No caso em análise, verifica-se a pertinência dos fundamentos constantes nas razões recursais - nas quais fora pleiteada a declaração de inexistência de contratação e condenação da adversa à restituição dos valores e a título de danos morais -, havendo conexão entre os argumentos deduzidos e os fundamentos do "decisum" que julgou procedentes os pedidos iniciais.

Assim sendo, evidencia-se que as razões recursais não estão dissociadas do fundamento utilizado na sentença impugnada, restando cumprido o requisito previsto no art. 1.010, II, da Lei Adjetiva Civil.

Portanto, a tese sustentada deve ser rejeitada, de modo que se avança à análise do apelo interposto pela parte acionante.

Contratação via cartão de crédito consignado (irresignação da ré)

Relativamente ao tema, importa esclarecer que, durante o curso do processado, a parte autora defendeu a nulidade da contratação ajustada com a ré, sustentando ter sido vítima de fraude por esta ao adquirir cartão de crédito com reserva de margem consignável (RMC), operação diversa e mais onerosa do que o contrato de empréstimo consignado, o qual acreditou efetivamente ter celebrado.

No pronunciamento judicial atacado, o Magistrado de Primeiro Grau concluiu pela nulidade do contrato de cartão de crédito com reserva de margem consignável, determinando que os valores depositados na conta bancária da autora, atualizados monetariamente pelo INPC, sejam compensados, na forma simples, com os valores descontados indevidamente pelo banco a título de RMC, corrigidos pelo INPC e acrescidos de juros de mora de 1% ao mês, ambos a contar de cada desembolso.

Em seu reclamo, pretende a apelante a reforma do referido "decisum", a fim de que seja julgada improcedente a demanda, no que assevera, para tanto, a validade do contrato de cartão de crédito consignado, defendendo ter sido entabulado com anuência da demandante, a significar, em consequência, a licitude dos descontos efetuados no seu benefício previdenciário e a inviabilidade de restituição de valores.

Pois bem.

Sobre as modalidades de mútuo bancário, o Banco Central do Brasil define como "empréstimo consignado aquele cujo desconto da prestação é feito diretamente em folha de pagamento ou benefício previdenciário.

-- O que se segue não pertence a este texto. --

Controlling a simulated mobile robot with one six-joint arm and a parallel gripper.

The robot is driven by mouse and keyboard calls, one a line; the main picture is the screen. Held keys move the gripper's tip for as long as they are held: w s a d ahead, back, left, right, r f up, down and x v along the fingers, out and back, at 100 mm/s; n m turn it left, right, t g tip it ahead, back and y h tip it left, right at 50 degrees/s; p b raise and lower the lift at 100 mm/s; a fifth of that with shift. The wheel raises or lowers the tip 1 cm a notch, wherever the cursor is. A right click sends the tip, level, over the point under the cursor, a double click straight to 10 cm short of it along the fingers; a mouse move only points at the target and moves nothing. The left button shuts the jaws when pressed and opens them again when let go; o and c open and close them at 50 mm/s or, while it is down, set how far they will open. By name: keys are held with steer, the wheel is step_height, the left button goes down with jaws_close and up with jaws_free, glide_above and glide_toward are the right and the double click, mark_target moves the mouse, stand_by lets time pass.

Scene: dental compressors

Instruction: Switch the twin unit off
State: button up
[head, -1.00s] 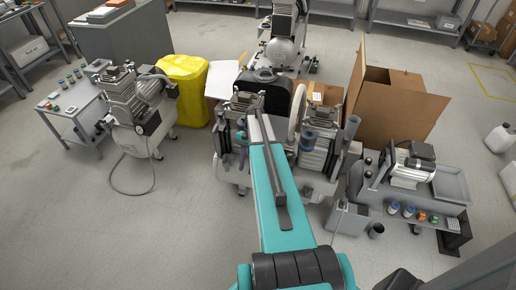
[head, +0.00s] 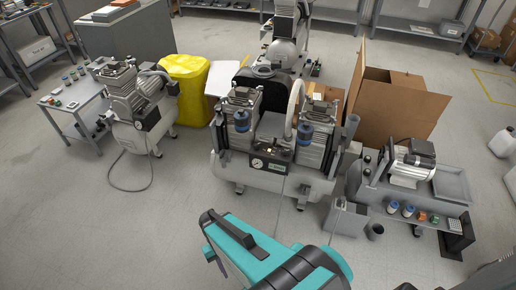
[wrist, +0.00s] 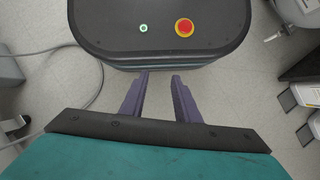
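The twin unit (head: 315,185) stands in the middle of the head view, a grey compressor with two finned pump heads and blue-banded cylinders. Between the heads is a dark control box (head: 272,155) with a round gauge and a small pale-orange spot that may be a lit switch; its position is too small to read. My gripper (wrist: 160,78) shows in the wrist view with its two purple fingers apart and nothing between them.
A single compressor (head: 140,110) stands left, its hose looping on the floor, beside a small table (head: 75,105). The front-left floor is free.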

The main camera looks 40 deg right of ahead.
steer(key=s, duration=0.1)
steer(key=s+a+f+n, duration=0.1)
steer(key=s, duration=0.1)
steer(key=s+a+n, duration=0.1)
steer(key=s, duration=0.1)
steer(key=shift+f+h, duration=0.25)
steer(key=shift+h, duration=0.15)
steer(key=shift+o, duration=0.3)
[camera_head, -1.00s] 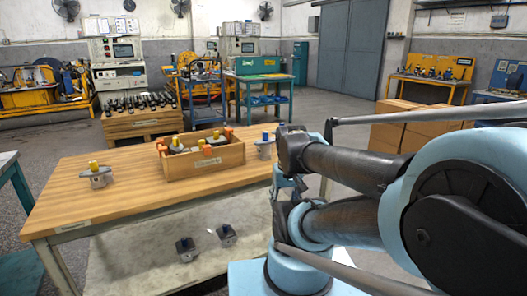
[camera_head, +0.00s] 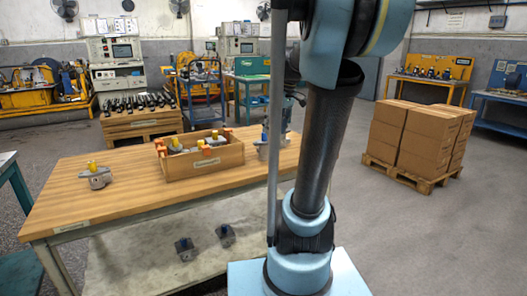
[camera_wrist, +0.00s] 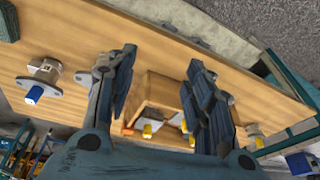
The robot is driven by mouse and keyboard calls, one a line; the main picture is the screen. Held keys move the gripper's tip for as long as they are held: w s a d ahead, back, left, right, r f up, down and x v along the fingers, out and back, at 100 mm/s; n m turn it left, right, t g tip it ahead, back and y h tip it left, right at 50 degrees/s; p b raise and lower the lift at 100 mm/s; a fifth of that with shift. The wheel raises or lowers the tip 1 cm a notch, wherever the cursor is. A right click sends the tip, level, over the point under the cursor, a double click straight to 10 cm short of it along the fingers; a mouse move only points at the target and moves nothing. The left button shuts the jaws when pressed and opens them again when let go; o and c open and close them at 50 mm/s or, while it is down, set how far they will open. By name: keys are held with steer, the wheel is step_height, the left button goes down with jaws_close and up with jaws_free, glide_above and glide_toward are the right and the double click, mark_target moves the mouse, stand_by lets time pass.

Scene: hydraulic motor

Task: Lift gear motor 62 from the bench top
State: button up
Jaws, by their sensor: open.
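Which motor is number 62 cannot be read. A grey motor with a blue cap (camera_head: 263,150) stands on the bench top (camera_head: 110,204), right of the wooden crate, partly hidden by my arm in the head view. It shows at the left of the wrist view (camera_wrist: 42,80), apart from my fingers. A grey motor with a yellow cap (camera_head: 97,177) stands on the bench's left part; it shows at the right in the wrist view (camera_wrist: 254,134). My gripper (camera_wrist: 162,62) is open and empty, its fingers spread in front of the crate in the wrist view.
The wooden crate (camera_head: 206,163) on the bench holds several motors with yellow and orange parts. Two dark-topped motors sit on the lower shelf (camera_head: 140,262). Boxes on a pallet (camera_head: 420,178) stand at right. The bench between the left motor and the crate is clear.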

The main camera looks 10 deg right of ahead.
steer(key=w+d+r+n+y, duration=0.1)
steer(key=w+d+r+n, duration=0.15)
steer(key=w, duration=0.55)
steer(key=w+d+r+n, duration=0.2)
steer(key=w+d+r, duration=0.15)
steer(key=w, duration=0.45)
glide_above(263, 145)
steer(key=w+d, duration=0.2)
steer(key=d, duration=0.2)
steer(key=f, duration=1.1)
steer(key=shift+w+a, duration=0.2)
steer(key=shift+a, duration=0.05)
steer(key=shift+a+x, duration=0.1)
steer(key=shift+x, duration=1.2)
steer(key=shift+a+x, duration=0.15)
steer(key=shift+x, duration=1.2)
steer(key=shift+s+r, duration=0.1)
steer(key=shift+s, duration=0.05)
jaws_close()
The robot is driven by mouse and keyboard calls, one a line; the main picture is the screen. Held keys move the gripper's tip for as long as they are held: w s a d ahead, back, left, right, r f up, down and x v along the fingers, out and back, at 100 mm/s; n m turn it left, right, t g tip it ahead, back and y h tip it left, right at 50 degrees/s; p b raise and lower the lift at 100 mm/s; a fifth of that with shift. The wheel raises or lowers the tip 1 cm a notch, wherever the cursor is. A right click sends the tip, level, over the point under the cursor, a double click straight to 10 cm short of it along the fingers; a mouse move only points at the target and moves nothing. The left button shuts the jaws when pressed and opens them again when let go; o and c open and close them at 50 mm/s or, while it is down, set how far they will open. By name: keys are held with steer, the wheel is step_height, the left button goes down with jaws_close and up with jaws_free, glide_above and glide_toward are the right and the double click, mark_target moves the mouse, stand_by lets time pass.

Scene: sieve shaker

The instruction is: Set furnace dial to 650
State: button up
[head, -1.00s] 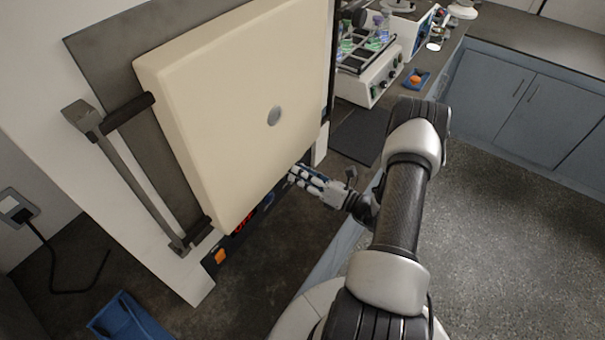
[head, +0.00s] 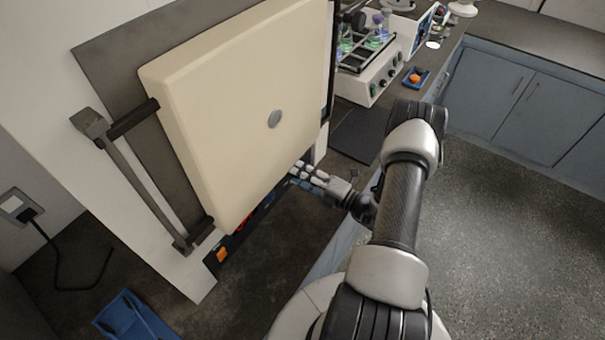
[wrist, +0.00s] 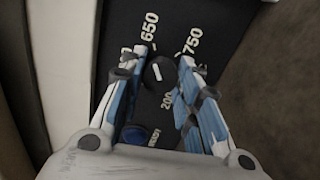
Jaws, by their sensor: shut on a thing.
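The furnace dial (wrist: 160,71) is a small dark knob with a white mark, on the black panel in the wrist view. The printed labels 650 (wrist: 150,27), 750 (wrist: 192,41) and 200 (wrist: 167,101) stand around it. The white mark runs roughly along the line toward 650; its exact setting is hard to read. My gripper (wrist: 158,68) has its blue-padded fingers on either side of the dial, shut on it. In the head view my gripper (head: 303,174) reaches under the furnace door, and the dial is hidden there.
The cream furnace door (head: 235,110) overhangs the panel, with a grey handle (head: 140,185) on its left. An orange switch (head: 222,254) and a blue button (wrist: 136,135) are on the panel. A white shaker (head: 370,85) stands on the bench behind. A blue tray (head: 130,318) lies at front left.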

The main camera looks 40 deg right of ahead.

A consignação em folha de pagamento ou de benefício depende de autorização prévia e expressa do cliente à instituição financeira concedente" (http://www.bcb.gov.br/pre/bc_atende/port/consignados.asp).

Ainda a respeito, esclarece a jurisprudência que, no empréstimo por intermédio de cartão de crédito com margem consignável, "disponibiliza-se ao consumidor um cartão de crédito de fácil acesso ficando reservado certo percentual, dentre os quais poderão ser realizados contratos de empréstimo" (TJMA, Apelação Cível n. 0436332014, rel. Des. Cleones Carvalho Cunha, j. em 14/5/2015, DJe 20/5/2015).

Nessa perspectiva, a concessão de crédito através dessas duas modalidades (empréstimo e cartão de crédito), mesmo na consignação, possui considerável distinção, especialmente em relação às taxas de juros e demais encargos, avistando-se maior onerosidade ao consumidor quando se vale do cartão de crédito em detrimento do empréstimo.

Isso se deve, por vezes, em razão de que "o consumidor firma o negócio jurídico acreditando tratar-se de um contrato de empréstimo consignado, com pagamento em parcelas fixas e por tempo determinado, no entanto, efetuou a contratação de um cartão de crédito, de onde foi realizado um saque imediato e cobrado sobre o valor sacado, juros e...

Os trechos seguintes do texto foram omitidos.